Sunday, November 25, 2012

Little Brag

Rubi has a history of being very, ah, adverse to invasive body handling. When I picked her up from her previous foster home, he told me that the only time he felt that she might bite him was when he tried to trim her nails. Which wasn't terribly shocking since she had been returned to the rescue for biting the person who alpha rolled her. After living with Rubi for so long, I can say with absolute certainty that Rubi will only bite if she feels in fear for her life. And that being physically manipulated, given her history of traumatic handling, sometimes makes her feel that people are going to kill her.

Rubi and I have worked very hard to help her overcome her fear of handling, and it's paid off in so many ways. But you can imagine that between the other dogs and the handling issues, vet visits tend to be a bit stress inducing. Last year, Rubi handled the dogs fairly well, but being handled by strangers made her very uncomfortable. We worked on this, and if I was expecting just general restraining at this years vet visit, I wouldn't have been too concerned.

But Rubi's been gimping. One walks, when we first start and before she's gotten really warmed up, she often hop-skip a few steps. It's a movement I associate with Katy, who had  severe bilateral patellar luxation. Basically, Katy's knees weren't built right, and this cause her knee caps to pop out of place. She would then do that funny little hop-skip step to get her knee caps back into place. Unless surgically corrected, patellar luxation is degenerative and can cause a lot of pain for the dog. Needless to say, I really didn't want Rubi to have this condition.

I sure do miss this little dog.
Photo by Paige.

After a thorough exam (which Rubi handled beautifully), Dr Megan determined that Rubi's knees were most likely fine. Which was immediately followed by the bad news that it might be her hips. Rubi is an active dog, so if there's a problem with her structurally, I want to know about it so that I can do whatever necessary to keep her as active as she needs to be. This meant that Rubi needed xrays to find out exactly what was going on in her back end.

Cue dramatic music.

I am so very proud to say that Rubi handled her xrays like a pro. This involved being picked up and placed on the xray table, positioned by at least two strangers, held still while pics were taken, being repositioned and held still again, and then being picked up and set back on the ground. It doesn't get much more invasive than that.

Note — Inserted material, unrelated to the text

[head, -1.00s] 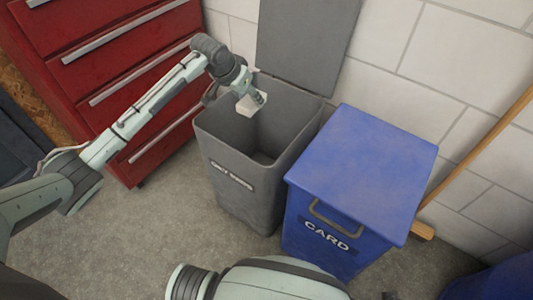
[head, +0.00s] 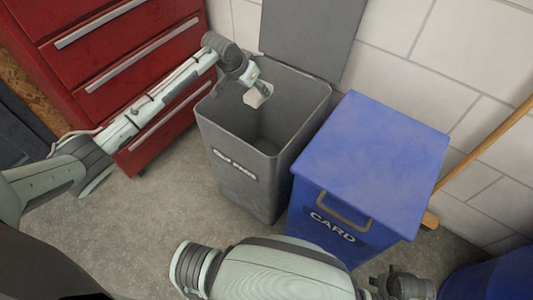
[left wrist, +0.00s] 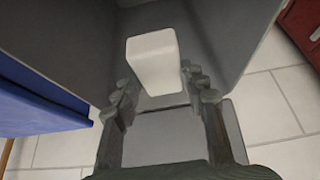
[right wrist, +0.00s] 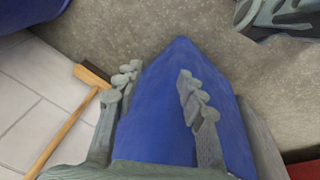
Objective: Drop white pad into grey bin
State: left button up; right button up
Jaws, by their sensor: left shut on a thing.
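The white pad (head: 258,96), a small pale block, is held between the fingers of my left gripper (head: 255,88), over the open mouth of the grey bin (head: 240,180), near its back left. In the left wrist view the pad (left wrist: 152,60) sits at the fingertips of my left gripper (left wrist: 160,88), with the bin's grey inner walls (left wrist: 225,35) around it. The bin's lid (head: 315,35) stands raised against the wall. My right gripper (right wrist: 160,85) is open and empty above the blue bin; part of it shows at the bottom of the head view.
The blue CARD bin (head: 370,160), lid closed, stands right of the grey bin. A red drawer cabinet (head: 115,70) is at the left. A wooden-handled broom (head: 490,140) leans at the right. Another blue object (head: 500,275) is at the lower right.

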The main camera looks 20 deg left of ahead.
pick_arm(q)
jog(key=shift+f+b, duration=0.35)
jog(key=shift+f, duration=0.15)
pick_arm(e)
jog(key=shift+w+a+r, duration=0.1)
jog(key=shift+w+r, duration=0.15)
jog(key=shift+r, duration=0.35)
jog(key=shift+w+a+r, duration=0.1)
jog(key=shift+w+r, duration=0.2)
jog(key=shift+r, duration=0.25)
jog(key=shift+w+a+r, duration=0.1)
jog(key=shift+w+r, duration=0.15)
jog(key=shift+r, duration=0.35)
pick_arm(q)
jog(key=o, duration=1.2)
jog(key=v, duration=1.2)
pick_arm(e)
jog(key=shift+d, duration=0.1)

There's no ribbon for "I Didn't Bite the Vet," but I feel like there should be. It's really the little victories that mean the most when you have dogs with special needs. Moments like this are so much bigger than any title I've ever worked toward or achieved.

And the results of the xrays? Rubi has a touch of spinal arthritis, not an uncommon finding in a seven year old dog. The prescription is take glucosamine and fish oil, stay active, and stay lean. So basically, we'll just keep doing what we've been doing. It seems to be working pretty well.

Picture of the best crazy dog ever. 


  1. Way to go Rubi! And way to go mom! It really is those "little things" that make you realize how far you've come and I can totally relate to that "proud mama" feeling!